2011-04-15 Thread Goswin von Brederlow
Edward Allcutt edw...@allcutt.me.uk writes:

 On Fri, 15 Apr 2011, Roger Leigh wrote:
 This I really don't get.  There was no error reported, and we're using
 this logic:

 if [ ! -L /var/run ]  [ -d /var/run ]; then
echo guest environment detected: Migrating /var/run to /run
( # Remove /run first, so all contents get moved
  rm -fr /run 
  mv /var/run / 
  ln -fs /run /var/run ) ||
  ( echo Can't move /var/run to /run and replace with symlink; please 
 fix manually.; exit 1 )
 fi

 So, er, /var/run is going to be missing for an appreciable length of time. Is

appreciable length of time? The time to do an atomic mv (not the copy
fallback) followed by ln should be unnoticable and suitable hard to hit
by any running program.

 this acceptable? Also, if /var is not on the / fs mv is going to fall back to
 a recursive copy, which:
  - races with anything using /var/run
  - breaks named pipes and sockets[0]
  - other badness (I'll assume there's more than immediately comes to mind ;)

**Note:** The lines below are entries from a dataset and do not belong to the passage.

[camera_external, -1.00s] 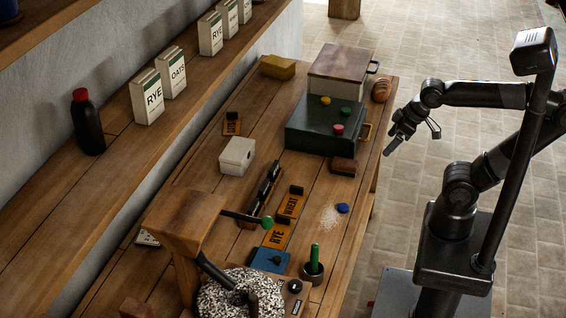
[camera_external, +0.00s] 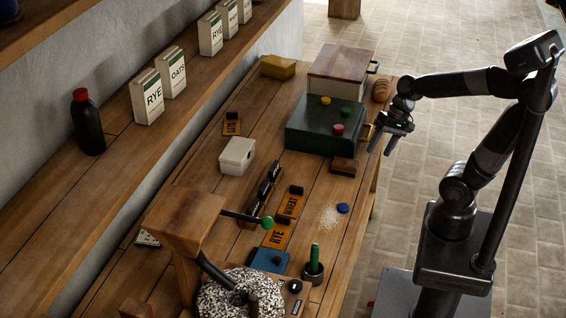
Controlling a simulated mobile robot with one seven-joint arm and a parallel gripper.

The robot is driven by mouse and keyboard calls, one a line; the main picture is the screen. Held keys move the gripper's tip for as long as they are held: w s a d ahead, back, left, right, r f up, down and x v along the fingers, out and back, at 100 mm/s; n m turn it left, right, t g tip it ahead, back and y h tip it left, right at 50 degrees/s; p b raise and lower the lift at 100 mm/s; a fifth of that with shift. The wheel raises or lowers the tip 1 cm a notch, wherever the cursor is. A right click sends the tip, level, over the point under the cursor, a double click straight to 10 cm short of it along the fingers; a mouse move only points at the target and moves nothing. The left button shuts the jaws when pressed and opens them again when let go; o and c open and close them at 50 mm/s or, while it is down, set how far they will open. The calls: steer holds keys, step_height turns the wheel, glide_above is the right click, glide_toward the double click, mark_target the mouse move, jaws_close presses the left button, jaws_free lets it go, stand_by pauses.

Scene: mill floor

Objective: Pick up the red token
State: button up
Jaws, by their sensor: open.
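The red token (camera_external: 338,129) is a small round disc on top of the dark green box (camera_external: 306,128), near its front right corner. A green token (camera_external: 345,111) and a yellow token (camera_external: 325,100) lie on the same box top. My gripper (camera_external: 380,153) is open and empty, with its fingers pointing down. In the picture it is to the right of the red token and a little lower, by the table's right edge. It is apart from the token.
A wooden-lidded box (camera_external: 335,75) and a bread loaf (camera_external: 381,90) stand behind the green box. A brown block (camera_external: 343,166) lies in front of it. A blue token (camera_external: 342,208) lies farther forward.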

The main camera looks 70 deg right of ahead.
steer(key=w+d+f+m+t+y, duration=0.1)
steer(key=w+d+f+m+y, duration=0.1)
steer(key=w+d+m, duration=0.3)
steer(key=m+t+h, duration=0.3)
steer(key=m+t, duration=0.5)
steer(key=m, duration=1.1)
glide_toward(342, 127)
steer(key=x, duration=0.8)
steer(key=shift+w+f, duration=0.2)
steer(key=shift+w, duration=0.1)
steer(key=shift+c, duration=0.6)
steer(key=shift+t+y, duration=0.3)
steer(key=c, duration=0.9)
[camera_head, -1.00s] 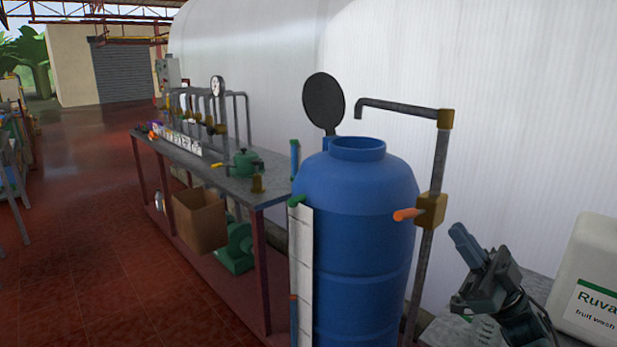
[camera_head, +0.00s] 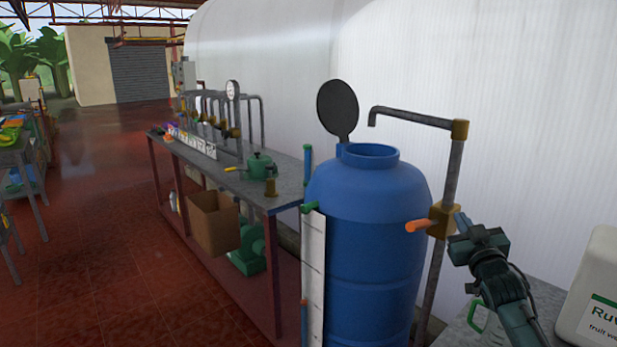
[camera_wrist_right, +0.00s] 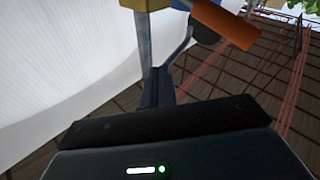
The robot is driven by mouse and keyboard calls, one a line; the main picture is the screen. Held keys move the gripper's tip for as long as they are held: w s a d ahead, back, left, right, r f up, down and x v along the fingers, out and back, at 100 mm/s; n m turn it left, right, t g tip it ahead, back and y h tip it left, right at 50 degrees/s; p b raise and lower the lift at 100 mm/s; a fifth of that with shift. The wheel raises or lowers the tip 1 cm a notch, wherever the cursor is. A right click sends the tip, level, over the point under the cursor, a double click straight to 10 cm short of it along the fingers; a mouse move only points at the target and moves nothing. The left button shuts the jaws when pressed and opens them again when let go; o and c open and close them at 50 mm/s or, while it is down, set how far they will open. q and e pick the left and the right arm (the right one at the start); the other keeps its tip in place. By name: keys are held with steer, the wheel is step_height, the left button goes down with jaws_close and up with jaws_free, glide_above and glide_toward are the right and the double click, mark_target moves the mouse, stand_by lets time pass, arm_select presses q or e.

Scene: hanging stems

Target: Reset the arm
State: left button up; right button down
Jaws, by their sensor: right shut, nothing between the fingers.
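My right gripper (camera_head: 461,222) is raised at the right of the head view, pointing up, with its arm coming from the lower right. It is shut and empty. It appears just right of the brass valve (camera_head: 444,220) with the orange handle (camera_head: 416,226); I cannot tell whether they touch. In the right wrist view the closed dark fingers (camera_wrist_right: 157,86) point up, with the orange handle (camera_wrist_right: 222,22) above and to their right. My left gripper is not in view.
A blue barrel (camera_head: 368,240) with its round lid open stands beside the upright pipe (camera_head: 452,180). A white jug (camera_head: 597,290) and a green-handled measuring jug (camera_head: 476,316) are near my right arm. A metal workbench (camera_head: 232,178) runs to the left.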

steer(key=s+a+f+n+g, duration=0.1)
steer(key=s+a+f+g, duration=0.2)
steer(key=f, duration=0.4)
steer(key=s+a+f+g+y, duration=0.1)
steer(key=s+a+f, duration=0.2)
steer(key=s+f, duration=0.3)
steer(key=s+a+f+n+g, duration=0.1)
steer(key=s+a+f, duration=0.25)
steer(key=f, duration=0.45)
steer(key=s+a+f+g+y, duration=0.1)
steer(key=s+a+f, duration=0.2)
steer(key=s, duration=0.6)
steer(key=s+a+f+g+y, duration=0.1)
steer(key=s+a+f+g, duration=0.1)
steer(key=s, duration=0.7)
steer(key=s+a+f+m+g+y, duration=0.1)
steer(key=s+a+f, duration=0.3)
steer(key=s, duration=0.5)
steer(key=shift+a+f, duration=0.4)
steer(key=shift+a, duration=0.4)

The copying fallback also break any open files.

 [0] mv unlinks then mknods fifos and sockets, but cannot restore a link from 
 the
 new inode to any processes which already have an fd open

 I'm assuming this is the degenerate fallback case when you can't use mount 
 --bind,
 but I think we can still do better. Why not ln /var/run /run in this case 
 and
 switch the symlink and actual location after the next boot?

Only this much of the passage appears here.